PROMPT:
Start at the line that contains "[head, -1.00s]", stop at the line that contains "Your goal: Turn", and repeat every line in that span, those two included, with no pictures.

** Start of RECORDS FOR THIS TASK **

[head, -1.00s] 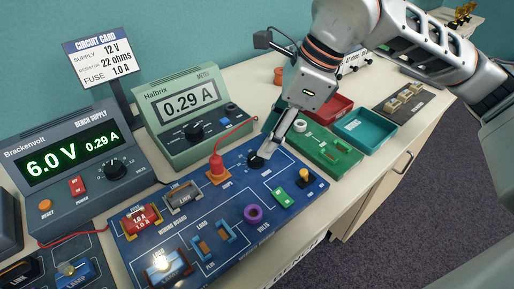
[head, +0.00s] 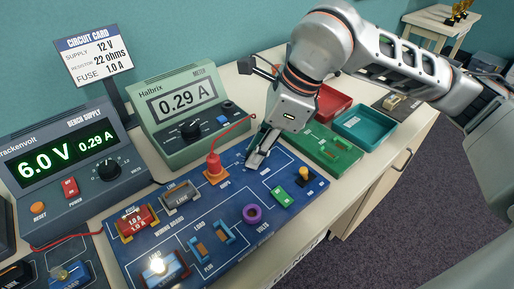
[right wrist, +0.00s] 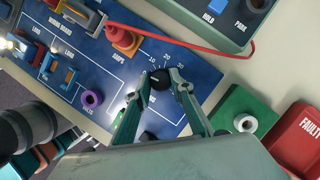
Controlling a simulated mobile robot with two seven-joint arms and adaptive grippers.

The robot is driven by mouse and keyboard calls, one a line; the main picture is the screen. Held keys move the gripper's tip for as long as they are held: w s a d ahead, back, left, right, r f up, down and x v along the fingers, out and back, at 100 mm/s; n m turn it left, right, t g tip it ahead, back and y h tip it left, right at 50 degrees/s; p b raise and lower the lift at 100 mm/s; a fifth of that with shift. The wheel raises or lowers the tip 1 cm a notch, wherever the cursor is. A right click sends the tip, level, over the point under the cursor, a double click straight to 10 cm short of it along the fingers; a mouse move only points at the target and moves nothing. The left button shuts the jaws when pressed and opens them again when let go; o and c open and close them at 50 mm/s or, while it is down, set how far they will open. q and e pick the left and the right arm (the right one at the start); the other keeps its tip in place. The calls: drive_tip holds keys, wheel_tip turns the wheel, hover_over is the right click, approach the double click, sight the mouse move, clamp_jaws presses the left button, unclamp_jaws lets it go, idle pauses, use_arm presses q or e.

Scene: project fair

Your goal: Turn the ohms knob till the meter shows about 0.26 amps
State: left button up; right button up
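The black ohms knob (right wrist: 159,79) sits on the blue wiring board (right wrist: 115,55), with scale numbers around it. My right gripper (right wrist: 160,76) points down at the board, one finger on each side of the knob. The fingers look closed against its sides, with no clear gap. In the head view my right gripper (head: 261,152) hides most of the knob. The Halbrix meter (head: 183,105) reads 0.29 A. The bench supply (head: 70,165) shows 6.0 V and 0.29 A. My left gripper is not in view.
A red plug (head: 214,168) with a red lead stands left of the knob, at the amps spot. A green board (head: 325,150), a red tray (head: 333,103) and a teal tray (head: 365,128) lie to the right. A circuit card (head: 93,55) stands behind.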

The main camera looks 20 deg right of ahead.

** End of RECORDS FOR THIS TASK **
** Start of RECORDS FOR THIS TASK **

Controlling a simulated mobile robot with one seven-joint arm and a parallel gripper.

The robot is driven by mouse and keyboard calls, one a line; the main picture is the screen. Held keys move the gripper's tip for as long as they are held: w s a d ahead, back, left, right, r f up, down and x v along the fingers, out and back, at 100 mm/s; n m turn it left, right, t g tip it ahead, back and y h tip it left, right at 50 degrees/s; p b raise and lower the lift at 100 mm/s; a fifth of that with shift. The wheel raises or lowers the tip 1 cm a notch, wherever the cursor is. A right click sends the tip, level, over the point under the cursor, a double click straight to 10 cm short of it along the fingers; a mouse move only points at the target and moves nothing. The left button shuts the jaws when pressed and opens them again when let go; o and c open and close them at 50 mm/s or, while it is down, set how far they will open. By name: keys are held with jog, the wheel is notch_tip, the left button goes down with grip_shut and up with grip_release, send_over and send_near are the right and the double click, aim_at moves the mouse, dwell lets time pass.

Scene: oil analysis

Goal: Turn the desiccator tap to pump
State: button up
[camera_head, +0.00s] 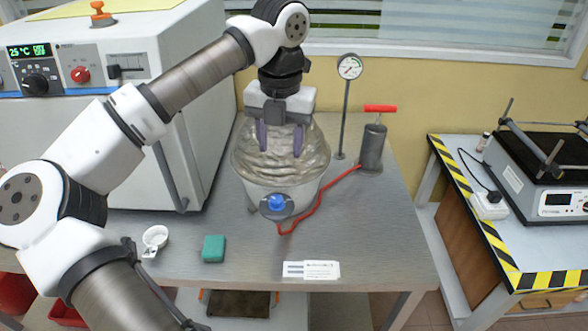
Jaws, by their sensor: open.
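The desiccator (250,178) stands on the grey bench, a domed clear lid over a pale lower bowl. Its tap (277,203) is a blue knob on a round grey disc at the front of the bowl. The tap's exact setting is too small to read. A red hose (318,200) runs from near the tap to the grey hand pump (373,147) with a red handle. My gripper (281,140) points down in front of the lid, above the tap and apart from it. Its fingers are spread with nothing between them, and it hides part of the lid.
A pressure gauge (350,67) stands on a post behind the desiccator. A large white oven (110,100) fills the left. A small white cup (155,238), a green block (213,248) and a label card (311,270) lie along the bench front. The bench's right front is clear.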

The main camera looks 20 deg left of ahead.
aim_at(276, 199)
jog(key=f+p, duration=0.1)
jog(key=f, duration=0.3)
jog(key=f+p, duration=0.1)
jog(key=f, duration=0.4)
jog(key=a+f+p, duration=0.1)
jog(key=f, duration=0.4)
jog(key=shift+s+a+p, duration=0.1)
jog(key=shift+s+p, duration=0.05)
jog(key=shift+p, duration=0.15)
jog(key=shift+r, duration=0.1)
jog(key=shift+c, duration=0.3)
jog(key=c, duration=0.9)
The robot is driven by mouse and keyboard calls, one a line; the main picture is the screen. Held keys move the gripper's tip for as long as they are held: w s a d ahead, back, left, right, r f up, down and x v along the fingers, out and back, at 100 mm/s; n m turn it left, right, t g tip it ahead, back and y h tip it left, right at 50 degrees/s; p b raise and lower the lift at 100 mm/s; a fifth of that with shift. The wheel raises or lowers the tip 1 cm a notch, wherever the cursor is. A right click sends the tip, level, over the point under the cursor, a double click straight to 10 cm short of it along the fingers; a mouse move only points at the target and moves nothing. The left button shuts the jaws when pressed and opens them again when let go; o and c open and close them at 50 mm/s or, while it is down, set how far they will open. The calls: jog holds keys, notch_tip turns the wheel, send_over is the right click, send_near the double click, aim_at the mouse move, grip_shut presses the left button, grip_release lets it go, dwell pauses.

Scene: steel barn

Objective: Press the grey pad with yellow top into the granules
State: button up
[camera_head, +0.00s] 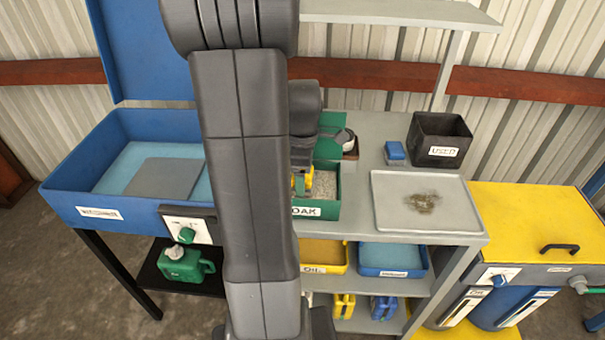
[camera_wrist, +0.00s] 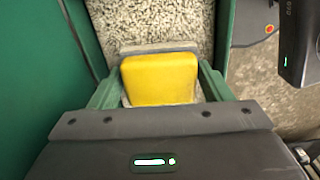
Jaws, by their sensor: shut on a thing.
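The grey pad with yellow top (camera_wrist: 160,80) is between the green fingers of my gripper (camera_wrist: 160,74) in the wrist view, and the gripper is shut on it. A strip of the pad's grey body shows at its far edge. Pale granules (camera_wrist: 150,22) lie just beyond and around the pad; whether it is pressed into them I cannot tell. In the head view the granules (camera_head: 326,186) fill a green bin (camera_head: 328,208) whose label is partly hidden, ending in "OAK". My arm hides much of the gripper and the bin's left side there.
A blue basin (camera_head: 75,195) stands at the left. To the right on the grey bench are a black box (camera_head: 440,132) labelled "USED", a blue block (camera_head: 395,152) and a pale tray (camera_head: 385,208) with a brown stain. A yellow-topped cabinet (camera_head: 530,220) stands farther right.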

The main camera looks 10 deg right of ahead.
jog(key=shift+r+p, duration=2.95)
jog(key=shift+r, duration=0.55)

** End of RECORDS FOR THIS TASK **
** Start of RECORDS FOR THIS TASK **

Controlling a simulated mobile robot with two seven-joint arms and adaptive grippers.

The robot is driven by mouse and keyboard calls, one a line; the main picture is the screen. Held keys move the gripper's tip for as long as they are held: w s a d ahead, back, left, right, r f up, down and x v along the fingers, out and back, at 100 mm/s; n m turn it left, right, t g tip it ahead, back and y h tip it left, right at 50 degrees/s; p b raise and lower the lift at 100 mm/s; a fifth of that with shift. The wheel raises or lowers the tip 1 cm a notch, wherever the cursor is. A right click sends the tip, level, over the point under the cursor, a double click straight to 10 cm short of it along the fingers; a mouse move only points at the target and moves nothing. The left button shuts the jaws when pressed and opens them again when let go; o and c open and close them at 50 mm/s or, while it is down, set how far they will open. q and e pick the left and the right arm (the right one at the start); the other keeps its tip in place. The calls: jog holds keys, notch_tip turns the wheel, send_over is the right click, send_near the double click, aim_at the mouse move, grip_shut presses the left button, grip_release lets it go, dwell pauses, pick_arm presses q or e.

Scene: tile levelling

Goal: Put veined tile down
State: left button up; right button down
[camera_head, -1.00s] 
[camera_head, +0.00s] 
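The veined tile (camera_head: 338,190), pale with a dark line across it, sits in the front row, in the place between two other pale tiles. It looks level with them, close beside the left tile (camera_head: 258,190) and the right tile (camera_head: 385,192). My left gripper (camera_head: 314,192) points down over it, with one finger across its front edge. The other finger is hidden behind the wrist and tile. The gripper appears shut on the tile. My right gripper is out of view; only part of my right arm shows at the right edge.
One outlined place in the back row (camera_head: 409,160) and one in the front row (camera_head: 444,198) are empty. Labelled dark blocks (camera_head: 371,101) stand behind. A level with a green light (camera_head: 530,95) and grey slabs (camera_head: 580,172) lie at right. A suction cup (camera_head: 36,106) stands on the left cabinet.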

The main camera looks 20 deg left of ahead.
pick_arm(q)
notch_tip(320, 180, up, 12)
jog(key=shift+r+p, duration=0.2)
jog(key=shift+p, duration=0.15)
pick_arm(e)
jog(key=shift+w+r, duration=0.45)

** End of RECORDS FOR THIS TASK **

ANSWER:
[head, -1.00s] 
[head, +0.00s] 
[right wrist, +0.00s] 
Controlling a simulated mobile robot with two seven-joint arms and adaptive grippers.

The robot is driven by mouse and keyboard calls, one a line; the main picture is the screen. Held keys move the gripper's tip for as long as they are held: w s a d ahead, back, left, right, r f up, down and x v along the fingers, out and back, at 100 mm/s; n m turn it left, right, t g tip it ahead, back and y h tip it left, right at 50 degrees/s; p b raise and lower the lift at 100 mm/s; a fifth of that with shift. The wheel raises or lowers the tip 1 cm a notch, wherever the cursor is. A right click sends the tip, level, over the point under the cursor, a double click straight to 10 cm short of it along the fingers; a mouse move only points at the target and moves nothing. The left button shuts the jaws when pressed and opens them again when let go; o and c open and close them at 50 mm/s or, while it is down, set how far they will open. q and e pick the left and the right arm (the right one at the start); the other keeps its tip in place. The calls: drive_tip holds keys, wheel_tip turns the wheel, hover_over is the right click, approach the double click, sight the mouse move, clamp_jaws presses the left button, unclamp_jaws lets it go, idle pauses, use_arm presses q or e.

Scene: project fair

Your goal: Turn the ohms knob till the meter shows about 0.26 amps

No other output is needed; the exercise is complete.